Saturday, June 1, 2024

We’re making progress on vulnerability database issues

Vulnerability database expert Brian Martin and I have been having a good back-and-forth discussion on LinkedIn about vulnerability database issues in general, including discussion of my proposal for a Global Vulnerability Database.

Today, Brian put up a new post that moves the discussion forward. His post includes 6 or 7 passages that point to what I think are common misconceptions that haven’t been well articulated previously. Because Brian has articulated them so clearly, I want to comment on each one of them. I’ll quote each of Brian's passages in red and then comment in black italics: 

While a Persistent Uniform Resource Locators (PURL) is one solution, it isn’t the only one used by vulnerability databases. So not only do you need to have an intelligent mapping from PURL to PURL, you also need it from CPE to PURL, and possibly other identifiers. It’s easy to have multiple valid PURLs all for the same piece of software.
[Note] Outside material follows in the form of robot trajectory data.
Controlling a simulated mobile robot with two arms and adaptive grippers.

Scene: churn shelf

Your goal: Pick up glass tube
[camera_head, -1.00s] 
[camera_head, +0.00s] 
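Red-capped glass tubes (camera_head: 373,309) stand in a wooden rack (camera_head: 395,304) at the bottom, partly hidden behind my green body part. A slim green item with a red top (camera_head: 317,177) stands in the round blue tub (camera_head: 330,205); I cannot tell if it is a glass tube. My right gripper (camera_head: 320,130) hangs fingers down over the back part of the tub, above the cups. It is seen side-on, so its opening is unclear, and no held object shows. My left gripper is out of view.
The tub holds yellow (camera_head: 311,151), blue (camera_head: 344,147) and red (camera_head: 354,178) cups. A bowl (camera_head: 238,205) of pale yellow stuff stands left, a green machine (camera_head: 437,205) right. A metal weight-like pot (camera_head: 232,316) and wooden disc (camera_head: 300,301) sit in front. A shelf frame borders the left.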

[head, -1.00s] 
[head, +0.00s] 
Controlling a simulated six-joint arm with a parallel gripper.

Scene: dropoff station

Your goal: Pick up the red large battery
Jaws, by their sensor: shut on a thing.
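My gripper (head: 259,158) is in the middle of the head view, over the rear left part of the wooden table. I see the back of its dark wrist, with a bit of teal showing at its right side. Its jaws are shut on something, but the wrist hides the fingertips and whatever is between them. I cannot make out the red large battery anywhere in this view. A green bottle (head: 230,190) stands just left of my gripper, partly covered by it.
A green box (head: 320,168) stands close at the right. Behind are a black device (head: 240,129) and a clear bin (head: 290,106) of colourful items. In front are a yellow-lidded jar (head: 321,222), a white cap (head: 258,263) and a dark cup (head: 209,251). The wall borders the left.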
BTW, purl in this context stands for “package URL”. Here is a good description of purl, posted by Philippe Ombredanne, the creator of purl.

Brian, when you say “mapping from purl to purl”, I think you’re talking about my earlier comment about comparing a CVE-purl connection in OSS Index with the same connection in CVE.org (once the CNAs start creating those). That’s a very special case, which I’d prefer to discuss with you offline.

However, “mapping CPE to purl” is literally impossible if there is more than one package manager for a particular OSS project. This is because most CPEs for open source software don’t refer to the package manager (except sometimes as part of the product name), meaning the user has no way of knowing which PM the vulnerability is found in.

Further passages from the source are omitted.